Additional site variables control how many support structures are created for geometry that encompasses a range of angles with respect to the build plate (for example, an arch): overhangAngularRangeDivisionNum (2 in starting point VPEs) specifies the number of support structures created, starting at the point at which the angle is smallest and ending at the point at which the angle is maxSupportedOverhangAngle. One of these is between the point at which the angle is smallest and the point at which the angle is minSupportedOverhangAngle (35 degrees in starting point VPEs); and the remainder of the support structures are between the points at which the angles are minSupportedOverhangAngle and maxSupportedOverhangAngle.

The cost model currently only uses fully vertical supports. An overhang that might employ a slanted support is instead always handled in the cost model by a vertical support whose top and bottom are both attached to the part.

In some cases, geometry extraction may create supports that are inside of the part and cannot be removed.

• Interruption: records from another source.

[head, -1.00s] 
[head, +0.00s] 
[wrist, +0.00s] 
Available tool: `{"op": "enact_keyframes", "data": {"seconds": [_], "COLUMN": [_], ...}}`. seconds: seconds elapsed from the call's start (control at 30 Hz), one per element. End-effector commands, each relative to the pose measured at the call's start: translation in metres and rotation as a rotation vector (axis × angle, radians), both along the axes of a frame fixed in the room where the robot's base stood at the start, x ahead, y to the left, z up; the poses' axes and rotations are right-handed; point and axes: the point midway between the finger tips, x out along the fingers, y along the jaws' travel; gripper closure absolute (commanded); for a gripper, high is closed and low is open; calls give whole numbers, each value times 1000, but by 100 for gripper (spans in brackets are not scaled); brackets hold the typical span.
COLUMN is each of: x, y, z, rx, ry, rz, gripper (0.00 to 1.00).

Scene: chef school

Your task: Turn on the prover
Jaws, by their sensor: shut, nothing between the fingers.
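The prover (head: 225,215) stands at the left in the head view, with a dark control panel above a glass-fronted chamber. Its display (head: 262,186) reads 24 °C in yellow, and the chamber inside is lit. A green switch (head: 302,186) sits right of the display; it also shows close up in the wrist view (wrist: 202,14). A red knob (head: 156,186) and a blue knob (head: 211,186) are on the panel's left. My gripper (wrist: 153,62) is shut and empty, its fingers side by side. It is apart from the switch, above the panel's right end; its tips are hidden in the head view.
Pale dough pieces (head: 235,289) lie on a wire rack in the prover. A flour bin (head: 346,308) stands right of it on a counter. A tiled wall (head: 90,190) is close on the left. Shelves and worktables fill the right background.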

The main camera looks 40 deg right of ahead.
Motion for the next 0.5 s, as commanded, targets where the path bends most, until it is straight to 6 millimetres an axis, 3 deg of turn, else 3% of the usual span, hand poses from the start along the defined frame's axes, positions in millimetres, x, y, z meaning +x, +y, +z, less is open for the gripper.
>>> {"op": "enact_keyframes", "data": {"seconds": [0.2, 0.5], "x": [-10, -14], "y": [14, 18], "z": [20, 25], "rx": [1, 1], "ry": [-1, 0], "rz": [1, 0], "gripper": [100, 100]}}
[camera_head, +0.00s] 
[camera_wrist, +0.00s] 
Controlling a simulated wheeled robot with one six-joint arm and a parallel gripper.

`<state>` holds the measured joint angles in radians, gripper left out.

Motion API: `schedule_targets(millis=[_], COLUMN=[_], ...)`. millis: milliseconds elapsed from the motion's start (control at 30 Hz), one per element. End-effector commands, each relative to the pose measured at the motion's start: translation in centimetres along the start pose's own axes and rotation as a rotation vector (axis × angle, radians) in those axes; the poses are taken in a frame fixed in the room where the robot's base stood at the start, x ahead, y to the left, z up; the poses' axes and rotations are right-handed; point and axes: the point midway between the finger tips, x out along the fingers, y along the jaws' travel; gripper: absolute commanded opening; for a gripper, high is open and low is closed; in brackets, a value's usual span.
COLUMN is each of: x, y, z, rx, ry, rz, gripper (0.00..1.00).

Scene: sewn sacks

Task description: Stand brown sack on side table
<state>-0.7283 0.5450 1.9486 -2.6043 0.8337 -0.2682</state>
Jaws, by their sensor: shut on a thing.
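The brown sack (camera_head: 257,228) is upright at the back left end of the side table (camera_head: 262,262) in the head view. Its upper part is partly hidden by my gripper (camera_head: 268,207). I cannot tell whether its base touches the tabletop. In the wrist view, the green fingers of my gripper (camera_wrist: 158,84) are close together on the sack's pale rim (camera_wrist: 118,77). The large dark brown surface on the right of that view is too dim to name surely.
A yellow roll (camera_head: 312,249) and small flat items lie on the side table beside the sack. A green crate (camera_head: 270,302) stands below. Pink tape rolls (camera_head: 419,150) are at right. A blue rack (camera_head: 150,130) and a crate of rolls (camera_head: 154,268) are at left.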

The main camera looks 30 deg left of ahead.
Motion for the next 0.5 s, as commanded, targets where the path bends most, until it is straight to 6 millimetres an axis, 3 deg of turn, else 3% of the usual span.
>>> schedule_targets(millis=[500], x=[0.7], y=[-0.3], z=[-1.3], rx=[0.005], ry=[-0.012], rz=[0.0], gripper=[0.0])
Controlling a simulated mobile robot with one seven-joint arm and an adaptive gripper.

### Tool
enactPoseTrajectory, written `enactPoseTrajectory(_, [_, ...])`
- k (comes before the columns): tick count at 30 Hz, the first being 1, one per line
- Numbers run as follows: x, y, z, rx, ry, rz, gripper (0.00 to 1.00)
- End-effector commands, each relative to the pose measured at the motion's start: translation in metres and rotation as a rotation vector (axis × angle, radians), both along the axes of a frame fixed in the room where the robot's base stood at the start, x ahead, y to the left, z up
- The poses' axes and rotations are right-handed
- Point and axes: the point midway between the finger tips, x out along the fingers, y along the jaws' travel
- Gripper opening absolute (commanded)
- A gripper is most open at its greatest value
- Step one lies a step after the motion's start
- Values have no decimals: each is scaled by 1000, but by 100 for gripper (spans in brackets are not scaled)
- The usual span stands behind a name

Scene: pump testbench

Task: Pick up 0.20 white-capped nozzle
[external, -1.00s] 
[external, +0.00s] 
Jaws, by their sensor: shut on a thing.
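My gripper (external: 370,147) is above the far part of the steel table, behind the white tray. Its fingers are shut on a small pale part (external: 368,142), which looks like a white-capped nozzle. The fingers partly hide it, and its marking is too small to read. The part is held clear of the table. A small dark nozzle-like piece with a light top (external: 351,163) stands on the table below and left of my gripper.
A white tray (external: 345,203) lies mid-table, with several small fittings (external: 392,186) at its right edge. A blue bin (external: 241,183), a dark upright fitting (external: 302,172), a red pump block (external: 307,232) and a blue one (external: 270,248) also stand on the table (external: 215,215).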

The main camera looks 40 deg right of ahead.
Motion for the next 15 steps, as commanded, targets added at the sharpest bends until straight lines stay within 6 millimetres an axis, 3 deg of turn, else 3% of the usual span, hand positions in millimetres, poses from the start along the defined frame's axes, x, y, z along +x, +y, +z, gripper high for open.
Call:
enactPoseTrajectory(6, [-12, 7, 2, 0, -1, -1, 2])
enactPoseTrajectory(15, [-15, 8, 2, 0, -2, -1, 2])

Geometry extraction attempts to choose the height dimension of the part so as to minimize the volume of supports. The cost model assumes that the part is oriented with the height direction normal to the build plate. Users can override the choice of height dimension with the Build Direction tool—see Using the Build Direction Tool to Orient the Part.

The support structures are made with the same material as the part.

If a user considers a particular support structure unnecessary, they can manually assign the GCD to the No Cost operation: right-click on the GCD in the Manufacturing Process pane or Geometric Cost Drivers pane, and select Edit Operation….

Then click No Cost operation in the Operation Sequence Selection dialog, and click OK.

In this case, costs associated with the support structure GCD will not be included.